I have no issue calling pho “pho,” yet there are those who would call it “pha” based on the number of people who cannot get tonkotsu and tonkatsu right.
In a number of languages, having one letter off can have a tremendous impact on the meaning of the word (my girlfriend asked how she looked, and I said she was looking very fit/fat, which also does not have the same repercussions as tonkatsu vs. tonkotsu).
Tonkatsu vs. Tonkotsu
You say potato, I say po-tot-oh, you say tonKATSU, I say tonKOTSU. Tonkatsu, tonkotsu, tonkatsu, tonkotsu….
No, no, and no, you’re killing my inner happy self. It’s not just a difference of opinion on the pronunciation because it’s actually two different things. “You people,” come on, if it is:
Pork (ton) cutlet, it is “tonkatsu,” chicken (chikin), it is “chikinkatsu,” minced beef/pork (menchi), it is “menchikatsu“.
All three are deep-fried after being dredged in flour, egg, and breaded in “panko” which is Japanese bread crumbs.
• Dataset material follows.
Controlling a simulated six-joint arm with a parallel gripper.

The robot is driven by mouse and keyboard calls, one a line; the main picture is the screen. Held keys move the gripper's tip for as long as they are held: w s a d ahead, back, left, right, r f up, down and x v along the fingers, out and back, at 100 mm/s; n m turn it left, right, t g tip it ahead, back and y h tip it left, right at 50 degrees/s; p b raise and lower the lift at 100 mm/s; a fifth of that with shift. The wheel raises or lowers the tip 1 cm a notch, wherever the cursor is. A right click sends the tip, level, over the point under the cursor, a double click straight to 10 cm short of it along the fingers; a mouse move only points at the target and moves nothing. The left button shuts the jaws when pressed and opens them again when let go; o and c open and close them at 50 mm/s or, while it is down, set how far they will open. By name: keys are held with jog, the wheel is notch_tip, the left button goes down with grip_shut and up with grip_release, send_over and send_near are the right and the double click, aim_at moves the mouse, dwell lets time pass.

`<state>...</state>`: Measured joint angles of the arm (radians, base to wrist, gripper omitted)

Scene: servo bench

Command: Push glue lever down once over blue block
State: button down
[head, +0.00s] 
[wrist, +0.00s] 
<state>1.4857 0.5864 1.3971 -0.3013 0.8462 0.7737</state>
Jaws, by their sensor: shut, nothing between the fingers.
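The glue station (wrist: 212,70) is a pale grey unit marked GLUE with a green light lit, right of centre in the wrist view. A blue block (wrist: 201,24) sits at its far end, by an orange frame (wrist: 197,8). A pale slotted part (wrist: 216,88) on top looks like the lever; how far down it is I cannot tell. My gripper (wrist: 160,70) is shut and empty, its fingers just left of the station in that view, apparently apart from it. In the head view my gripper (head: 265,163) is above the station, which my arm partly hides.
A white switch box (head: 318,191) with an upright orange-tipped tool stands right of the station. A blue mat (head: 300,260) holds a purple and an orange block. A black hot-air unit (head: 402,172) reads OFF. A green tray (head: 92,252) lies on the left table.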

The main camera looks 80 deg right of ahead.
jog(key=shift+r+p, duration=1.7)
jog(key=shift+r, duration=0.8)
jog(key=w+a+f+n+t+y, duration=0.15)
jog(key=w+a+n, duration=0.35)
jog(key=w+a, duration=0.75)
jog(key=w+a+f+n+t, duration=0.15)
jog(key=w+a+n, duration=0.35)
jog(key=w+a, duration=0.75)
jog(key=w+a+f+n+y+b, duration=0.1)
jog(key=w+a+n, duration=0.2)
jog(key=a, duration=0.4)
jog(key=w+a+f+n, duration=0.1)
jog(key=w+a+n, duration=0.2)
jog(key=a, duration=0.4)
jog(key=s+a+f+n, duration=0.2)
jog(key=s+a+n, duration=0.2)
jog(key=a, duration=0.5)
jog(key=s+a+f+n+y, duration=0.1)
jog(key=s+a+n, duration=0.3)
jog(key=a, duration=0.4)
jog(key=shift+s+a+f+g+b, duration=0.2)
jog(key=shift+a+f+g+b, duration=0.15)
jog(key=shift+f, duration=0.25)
Yes, “they’re,” “they are”, “there,” “their,” might be confusing for some, but at least when you get those wrong, you won’t end up with the wrong order.
“Kotsu“ means roughly “bone stock”.
Spelling Matters, “Yes Honey, You are Fit/Fat”
Hopefully, by this point, you might be starting to realize that this isn’t ramen (don’t be asking where’s the noodles), and if it is sinking in, pat yourself on the back although don’t get too cocky because we still need to discuss macaroon and macaron (not the same either).